Oh, linear regression? That's a great idea, I've done regression with Python, haven't really ever done it purely mathematically, but I guess there's enough info online.

There are non-linear regression models such as polynomial, exponential, logarithmic, and sine and cosine functions. Without looking at your data, I can't speak to the specifics. Try out different models to see which one gives you the "best" fit.

Python optimizes the coefficients by seeking the least squares, so it's purely mathematical, you just don't see the math running in the background.

 

[rocketFrog]

Here's the data I have collected from Amazon, if that helps:

$144 desk - 5310 sales
$250 desk - 1380 sales
$300 desk - 630 sales
$350 desk - 780 sales
$400 desk - 420 sales
$470 desk - 1770 sales
$500 desk - 210 sales

Though I'm first going to try linear regression, to see if I'm happy with it.
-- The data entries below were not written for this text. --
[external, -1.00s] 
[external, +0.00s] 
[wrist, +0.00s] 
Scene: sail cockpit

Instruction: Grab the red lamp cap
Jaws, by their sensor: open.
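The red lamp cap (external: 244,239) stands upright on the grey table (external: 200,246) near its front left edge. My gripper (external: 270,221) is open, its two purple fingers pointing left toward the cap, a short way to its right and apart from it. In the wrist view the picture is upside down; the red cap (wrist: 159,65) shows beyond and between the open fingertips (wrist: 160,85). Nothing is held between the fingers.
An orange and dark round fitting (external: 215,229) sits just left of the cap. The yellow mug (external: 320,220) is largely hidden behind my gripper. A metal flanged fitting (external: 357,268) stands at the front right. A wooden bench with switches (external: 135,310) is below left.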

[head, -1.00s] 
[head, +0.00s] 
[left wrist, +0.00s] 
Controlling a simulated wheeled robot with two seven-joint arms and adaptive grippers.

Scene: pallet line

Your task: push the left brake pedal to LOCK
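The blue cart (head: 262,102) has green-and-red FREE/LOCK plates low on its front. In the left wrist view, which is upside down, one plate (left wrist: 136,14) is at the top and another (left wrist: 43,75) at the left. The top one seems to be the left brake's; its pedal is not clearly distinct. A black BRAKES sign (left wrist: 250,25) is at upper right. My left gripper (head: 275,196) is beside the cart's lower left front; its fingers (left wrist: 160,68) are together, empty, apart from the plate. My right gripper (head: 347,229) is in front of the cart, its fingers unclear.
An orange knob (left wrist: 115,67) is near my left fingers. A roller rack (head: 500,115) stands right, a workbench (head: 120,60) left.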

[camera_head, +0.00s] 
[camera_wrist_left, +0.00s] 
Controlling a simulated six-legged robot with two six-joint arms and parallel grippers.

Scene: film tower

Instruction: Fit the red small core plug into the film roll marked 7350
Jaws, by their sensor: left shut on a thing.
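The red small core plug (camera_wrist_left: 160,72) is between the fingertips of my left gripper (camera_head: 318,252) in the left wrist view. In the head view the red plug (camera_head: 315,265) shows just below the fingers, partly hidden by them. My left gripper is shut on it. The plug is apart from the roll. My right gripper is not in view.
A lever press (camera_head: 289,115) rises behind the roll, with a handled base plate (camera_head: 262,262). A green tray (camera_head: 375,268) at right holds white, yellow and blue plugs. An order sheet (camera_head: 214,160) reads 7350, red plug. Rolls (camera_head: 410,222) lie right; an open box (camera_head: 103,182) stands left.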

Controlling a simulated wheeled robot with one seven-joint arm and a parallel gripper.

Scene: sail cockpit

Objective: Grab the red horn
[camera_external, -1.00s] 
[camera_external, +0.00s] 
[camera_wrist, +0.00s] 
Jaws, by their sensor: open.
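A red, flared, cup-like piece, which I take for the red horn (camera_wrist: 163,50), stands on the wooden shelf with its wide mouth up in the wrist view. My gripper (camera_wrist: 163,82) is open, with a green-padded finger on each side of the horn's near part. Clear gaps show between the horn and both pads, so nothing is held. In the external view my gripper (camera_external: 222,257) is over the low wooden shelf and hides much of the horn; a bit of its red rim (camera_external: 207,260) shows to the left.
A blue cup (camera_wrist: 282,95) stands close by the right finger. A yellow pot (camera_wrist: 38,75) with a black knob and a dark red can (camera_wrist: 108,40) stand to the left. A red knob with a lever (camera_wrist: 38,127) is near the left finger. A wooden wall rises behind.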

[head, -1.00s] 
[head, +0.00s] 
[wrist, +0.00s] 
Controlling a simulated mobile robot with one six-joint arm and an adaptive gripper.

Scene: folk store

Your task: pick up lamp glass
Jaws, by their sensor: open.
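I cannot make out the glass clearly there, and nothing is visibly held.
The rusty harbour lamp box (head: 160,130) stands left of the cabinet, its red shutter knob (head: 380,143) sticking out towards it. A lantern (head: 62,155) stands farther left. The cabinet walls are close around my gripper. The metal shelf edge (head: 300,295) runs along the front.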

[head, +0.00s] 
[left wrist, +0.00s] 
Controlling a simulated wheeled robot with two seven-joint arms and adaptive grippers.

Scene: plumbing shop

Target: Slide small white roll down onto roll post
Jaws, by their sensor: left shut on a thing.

The data I collected definitely has outliers.

Once again, thanks for the input!

 

[BigBeachBanana]

Here's the data I have collected from Amazon, if that helps:

$144 desk - 5310 sales
$250 desk - 1380 sales
$300 desk - 630 sales
$350 desk - 780 sales
$400 desk - 420 sales
$470 desk - 1770 sales
$500 desk - 210 sales

Though I'm first going to try linear regression, to see if I'm happy with it. The data I collected definitely has outliers.

Once again, thanks for the input!

Ideally, you want to have more than 30 observations to balance out bias and variance.

Keep in mind that there are many other factors that affect the sales of a product e.g. brand, advertising/marketing, features, etc... Determining sales based solely on price doesn't quite paint the full picture. I'm not sure about your background but it's a lot more involved than just drawing a regression line, but it's a start.